The Canadian Payments Association (the "CPA") recently issued a 4 part article series on the security implications of image-based cheque clearing, in particular relating to duplicate items.   Image-based cheque clearing is possible in Canada as a result of the CPA's Image Rule Project, a four-phase initiative that aimed to provide Canadian financial institutions with the option to clear cheques electronically, by way of image-based cheque clearing.  More recently, Canadian financial institutions have begun offering Remote Deposit Capture, which allows customers to deposit a cheque by taking a picture of the cheque on their phone and submitting the picture image instead of the physical cheque.

Context

While cheque imaging is a fairly recent initiative in Canada, in the US cheque imaging was introduced more than 10 years ago, in 2004 (as a result of Check 21) and nearly all cheques in the US are now cleared electronically.  The CPA consequently turned its attention to the lessons learned in the US as a result of its experience.  US financial institutions have found that the number of duplicate items increased much more significantly than had been anticipated as a result of the move to image-based clearing.  Three main causes have been identified: internal bank duplication (due to internal processing issues or employee error), fraud (where for example the same cheque image is deposited at multiple financial institutions) and unintentional customer duplication (where customers accidentally submit the same cheque multiple times).  As a result, the focus in the US has been on enhancing duplicate prevention and detection, establishing and maintaining robust rule frameworks, and clarifying responsibilities.  The same concerns would also apply in Canada, particularly as cheque imaging becomes more prevalent.

Key Policy Considerations

In the final article of the series, the CPA outlines what it sees as the key policy considerations for the Canadian payment systems in connection with duplicate items: access to deposit accounts should be safeguarded, the effectiveness of financial institutions' know-your-customer policies and practices should not be impeded, and the roles and responsibilities of the various parties involved in a payment transaction should be considered. Based on these policy considerations, the CPA suggests that certain regulatory and legislative changes should be considered in light of the move to cheque imaging:

  • It may be appropriate to amend the definition of "duplicate" in the CPA rules.

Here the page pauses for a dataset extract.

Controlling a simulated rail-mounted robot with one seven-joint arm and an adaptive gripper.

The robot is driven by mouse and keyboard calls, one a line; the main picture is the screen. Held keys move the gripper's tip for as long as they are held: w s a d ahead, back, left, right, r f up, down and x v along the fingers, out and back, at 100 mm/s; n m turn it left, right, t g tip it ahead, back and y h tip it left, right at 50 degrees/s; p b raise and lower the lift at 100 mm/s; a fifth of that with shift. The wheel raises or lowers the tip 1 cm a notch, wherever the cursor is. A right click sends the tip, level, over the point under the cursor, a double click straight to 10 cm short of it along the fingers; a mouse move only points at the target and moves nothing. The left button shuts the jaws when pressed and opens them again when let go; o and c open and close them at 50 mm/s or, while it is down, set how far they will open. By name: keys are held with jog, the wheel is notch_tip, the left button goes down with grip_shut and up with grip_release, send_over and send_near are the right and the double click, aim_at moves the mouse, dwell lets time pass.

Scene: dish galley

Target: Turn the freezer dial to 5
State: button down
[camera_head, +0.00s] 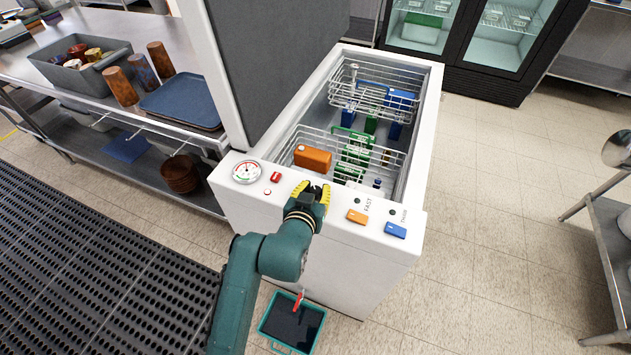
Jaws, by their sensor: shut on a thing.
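The white chest freezer (335,268) stands open in the middle of the camera_head view, with its control panel along the near top edge. My gripper (313,189), with yellow fingers, is down at the middle of this panel and shut on the freezer dial. The dial is hidden by the fingers, so I cannot read its number or pointer. A round gauge (246,171) with a red and white face is on the panel's left end. A red switch (276,177) is beside it. An orange switch (357,216) and a blue switch (396,230) are to the right of my gripper.
Wire baskets (350,150) inside the freezer hold boxes. The raised lid (275,60) stands at the left. A steel counter (115,30) carries a blue tray (180,103), tumblers and a grey bin (85,72). A teal bin (292,326) is on the floor at the freezer's front.

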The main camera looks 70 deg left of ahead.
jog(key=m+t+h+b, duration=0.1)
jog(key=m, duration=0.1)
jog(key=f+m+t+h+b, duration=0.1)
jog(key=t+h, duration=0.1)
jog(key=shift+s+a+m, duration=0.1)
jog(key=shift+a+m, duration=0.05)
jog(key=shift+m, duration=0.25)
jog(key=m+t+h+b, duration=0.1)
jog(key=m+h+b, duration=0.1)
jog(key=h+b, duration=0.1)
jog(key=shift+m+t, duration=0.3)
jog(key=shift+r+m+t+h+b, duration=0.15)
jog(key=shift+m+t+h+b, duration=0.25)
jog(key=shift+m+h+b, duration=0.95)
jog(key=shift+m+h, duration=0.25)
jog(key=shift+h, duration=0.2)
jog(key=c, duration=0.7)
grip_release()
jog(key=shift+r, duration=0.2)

The definition now reads "an authorized Item that has been paid more than once".  It may be more appropriate to refer to presentment rather than payment.
  • The 90-day return timeframe for duplicates under CPA rules should be reconsidered to determine if it remains appropriate in a cheque imaging environment.
  • Legislators should consider amendments to the Bills of Exchange Act, in order to clarify the references to "holder in due course" and to update certain other provisions of relevance, including those relating to "crossed cheques".

As cheque imaging becomes more popular in Canada and the risk of duplicate items becomes correspondingly larger, some or all of such regulatory and legislative changes could be implemented.  Regardless of whether this is the case however, financial institutions will need to remain focused on the prevention and detection of duplicate items in order to minimize the losses that could be sustained as a result of the duplicate items.